Second, no one in the conversation suggested that the book Konrath and Peterson wrote isn’t welcome in the genre, or that they’re not allowed to write in the genre. People were upset by the statement Konrath made, that a book like his couldn’t have been written ten years ago.
The cherry on top of the condescension sundae is when Konrath seems to imply that the ire directed toward him by erotic romance authors is one of financial envy. The concern was never that this book would sell so incredibly well that all of us would be out here wailing and gnashing our teeth in seething want of the same professional success. The concern was that Konrath had made the statement that a book like his couldn’t have been written (again, not published, not self-published, not successfully marketed, but simply could not have been written) ten years ago, because the “mindset” didn’t exist.
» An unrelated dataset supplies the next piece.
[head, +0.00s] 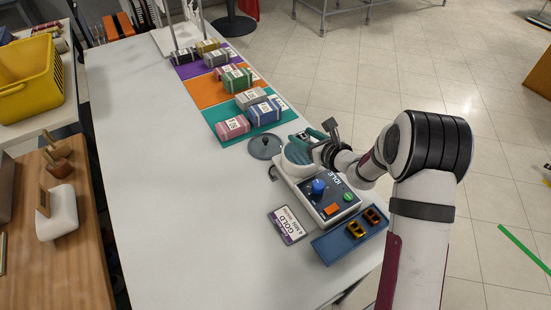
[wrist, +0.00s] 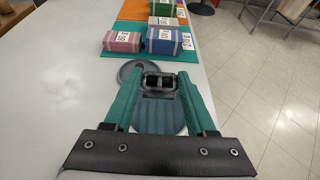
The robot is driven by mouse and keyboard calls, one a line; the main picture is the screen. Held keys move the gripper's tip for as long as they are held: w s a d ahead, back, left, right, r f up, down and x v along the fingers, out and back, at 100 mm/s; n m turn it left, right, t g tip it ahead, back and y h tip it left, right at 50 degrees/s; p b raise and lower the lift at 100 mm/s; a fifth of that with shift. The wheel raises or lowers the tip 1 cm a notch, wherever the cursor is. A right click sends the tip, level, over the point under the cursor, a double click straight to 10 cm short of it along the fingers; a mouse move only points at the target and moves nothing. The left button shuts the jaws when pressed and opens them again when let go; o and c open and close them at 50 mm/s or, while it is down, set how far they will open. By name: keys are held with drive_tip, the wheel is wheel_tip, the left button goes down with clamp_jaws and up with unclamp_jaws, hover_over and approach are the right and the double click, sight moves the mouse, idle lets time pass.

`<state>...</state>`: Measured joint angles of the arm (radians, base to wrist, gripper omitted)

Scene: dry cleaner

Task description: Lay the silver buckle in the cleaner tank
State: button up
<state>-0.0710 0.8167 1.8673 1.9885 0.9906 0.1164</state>
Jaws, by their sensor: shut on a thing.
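The silver buckle (wrist: 160,81) is a small dark grey frame between my fingertips in the wrist view. My gripper (wrist: 159,88), with green fingers, is shut on it. The cleaner (head: 325,197) has a control panel reading IDLE. Its round tank (head: 294,155) is open at the back of the unit and partly hidden by my gripper (head: 308,139) in the head view. In the wrist view the ribbed bluish tank interior (wrist: 158,116) lies below and between my fingers. I cannot tell the buckle's exact height above it. The buckle cannot be made out in the head view.
A grey round lid (head: 264,146) with a knob lies beside the tank. A blue tray (head: 336,246) holds a gold and a copper buckle. A COLD card (head: 287,225) lies left of the cleaner. Wrapped parcels sit on coloured mats behind. The white table's left side is clear.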

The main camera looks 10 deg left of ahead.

And when faced with the overwhelming evidence that yes, the erotic romance “mindset” existed prior to the time he had the idea to make money off it, he chose to repeatedly ignore both the proof of that and his own words. He blatantly refuses to admit that the “mindset” that creates feminist friendly, kinky books existed prior to the time he believes it did.
For some bizarro reason, some ER writers think I’m disrespecting them by not acknowledging them, and that I have no business writing in this genre.
Seriously? You sound like whiny fans who are mad that the band they discovered in high school now sells out arenas.
Gosh. I don’t know why anyone would find that insulting at all.